When the Gods were creating humankind, they realized that they needed some land to live upon, so they sent a pair down to create land from the Earth's seas. These two slaved away endlessly, and after much labouring they desired some rest where they could enjoy what they had created. To this end, they went to present-day Australia. One of the gods, K'Gari, exlaimed that this was the best of their creations, and that she simply couldn't leave, back to the groundless skies above. Her partner advised her against this, but she was adamant. She appealed that she could always see the skies above from this paradise. With some hesitation, her wish was granted, but she would have to transform into an island of sand, with clear pools of water like mirrors to the sky. To this she agreed, and the island was created.
This island, to some, is known as Fraser Island. Debate ensues as to the origin of the name, but the most common tale follows the fate of a ship captain's wife. The ship capsized not far from the island, drowning many, including the ship's captain, Captain Fraser. However, his wife miraculously reached shore. The embellished stories of her struggle to survive on the island, until her rescue, became the gossip of many a Pom back in Mother England, and the island soon became known by her married name.
This island, to others, or to those who aspire to the latter creation story, is known as K'Gari, which translates simply to Paradise. And what a paradise it is...
The Legend of the Mora Mora
Perhaps it is not the most scientifically useful of experiments, but I decided that I wanted to visit Fraser Island/K'Gari in order to have some personal connection to the place of a monster sighting. While traveling up the coast of Queensland, I have discovered many stories that aren't related to the Bunyips of my original intentions, but rather to other creature of the water, particularly large snakes. This monster, however, is something altogether different.
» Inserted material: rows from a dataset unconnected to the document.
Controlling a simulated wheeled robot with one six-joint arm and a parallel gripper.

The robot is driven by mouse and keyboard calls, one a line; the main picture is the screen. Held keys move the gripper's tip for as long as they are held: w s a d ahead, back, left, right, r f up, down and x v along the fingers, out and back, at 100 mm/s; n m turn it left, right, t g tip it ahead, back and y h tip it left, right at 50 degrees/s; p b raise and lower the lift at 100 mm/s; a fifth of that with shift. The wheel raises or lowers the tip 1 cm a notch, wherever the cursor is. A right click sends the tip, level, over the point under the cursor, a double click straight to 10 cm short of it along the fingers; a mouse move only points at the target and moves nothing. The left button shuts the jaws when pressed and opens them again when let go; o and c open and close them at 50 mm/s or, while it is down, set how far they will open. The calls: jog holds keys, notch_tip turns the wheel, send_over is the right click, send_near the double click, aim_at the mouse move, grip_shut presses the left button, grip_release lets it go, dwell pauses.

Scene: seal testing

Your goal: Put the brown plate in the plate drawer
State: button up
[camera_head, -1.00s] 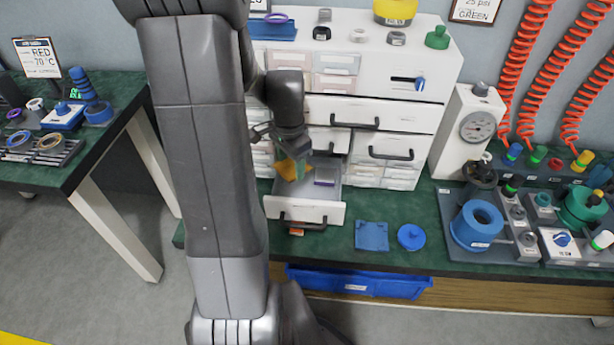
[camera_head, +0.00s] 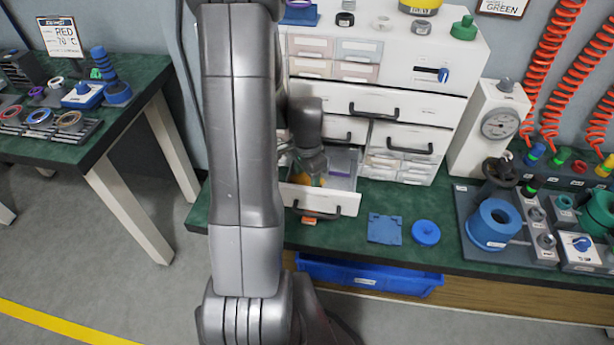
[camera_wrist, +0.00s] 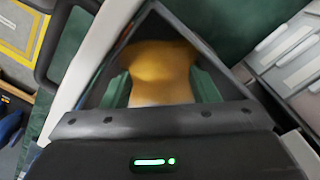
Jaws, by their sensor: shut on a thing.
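In the head view only small orange bits of the plate (camera_head: 298,172) show around my gripper. An open drawer (camera_head: 345,204) with a white front and dark handle sticks out of the white cabinet. My gripper and the plate are over or inside its left part; I cannot tell whether the plate touches the drawer floor.
A purple-topped item (camera_head: 340,168) lies in the drawer's right part. A blue square plate (camera_head: 384,229) and a blue round disc (camera_head: 426,233) lie on the green bench right of the drawer. The white cabinet (camera_head: 440,60) rises behind my gripper.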

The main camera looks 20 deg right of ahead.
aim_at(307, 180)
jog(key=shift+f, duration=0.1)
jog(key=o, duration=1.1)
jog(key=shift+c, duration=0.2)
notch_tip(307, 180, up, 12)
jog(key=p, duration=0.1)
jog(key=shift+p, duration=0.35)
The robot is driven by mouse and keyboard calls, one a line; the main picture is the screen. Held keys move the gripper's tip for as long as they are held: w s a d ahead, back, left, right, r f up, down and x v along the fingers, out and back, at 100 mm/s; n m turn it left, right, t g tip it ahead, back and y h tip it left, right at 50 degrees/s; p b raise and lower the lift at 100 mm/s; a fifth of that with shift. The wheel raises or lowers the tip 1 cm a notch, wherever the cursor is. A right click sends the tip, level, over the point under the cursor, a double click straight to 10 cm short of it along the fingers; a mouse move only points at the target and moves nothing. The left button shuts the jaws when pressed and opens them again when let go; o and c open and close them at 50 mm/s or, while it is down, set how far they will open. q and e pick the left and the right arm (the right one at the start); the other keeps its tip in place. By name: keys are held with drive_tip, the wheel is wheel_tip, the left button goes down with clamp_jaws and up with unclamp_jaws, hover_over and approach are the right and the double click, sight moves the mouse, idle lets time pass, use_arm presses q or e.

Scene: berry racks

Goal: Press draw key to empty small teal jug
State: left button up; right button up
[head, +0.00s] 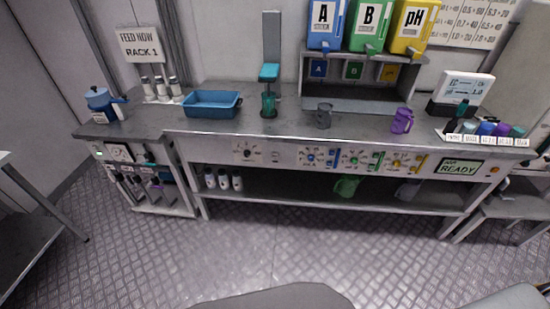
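A small teal-green jug (268,105) stands upright on the bench, under a teal-headed dispenser (269,73) on a grey post. Its inside is too small to make out. The front panel (290,155) below the bench edge carries a dial (248,152) and several coloured knobs and keys. Their labels are too small to read, so I cannot tell which one is the draw key. A green-lit display (459,168) at the panel's right reads READY. Neither of my grippers is in view.
A blue tray (212,104), a grey jug (323,115) and a purple jug (402,120) stand on the bench. Tanks A (325,22), B (369,24) and pH (410,26) are above. A green jug (346,186) is on the lower shelf. The floor in front is clear.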

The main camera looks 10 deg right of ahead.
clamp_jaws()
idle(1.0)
Generally complying with the typical monster story, the legend of Mora Mora begins in something of a colonial way: a strange creature is sighted by a Westerner who then justifies his or her discovery on local knowledge. Often this satisfies the exotic expectation of an idyllic explorer/discoverer hero(ine), even though, hypocritically, it also gives credence to centuries of indigenous knowledge that had previously been regarded as heretic nonsense.
Such is the case here for the island of K'Gari, where in the late 1800's, a schoolteacher named Selina Lovell spotted a strange undiscovered marine creature along the shore. As she explained, it was unpeturbed by the presence of herself and many other onlookers, which allowed them to get a solid look at it. Bearing a long neck which extended from out of a large carapace, half of it resembled some monstrous sea turtle, however the tail was distinctly unusual. From her drawings, it appears to be a huge fish tail, but the children nearby apparently asked her if it was a crocodile, implying a different kind of image.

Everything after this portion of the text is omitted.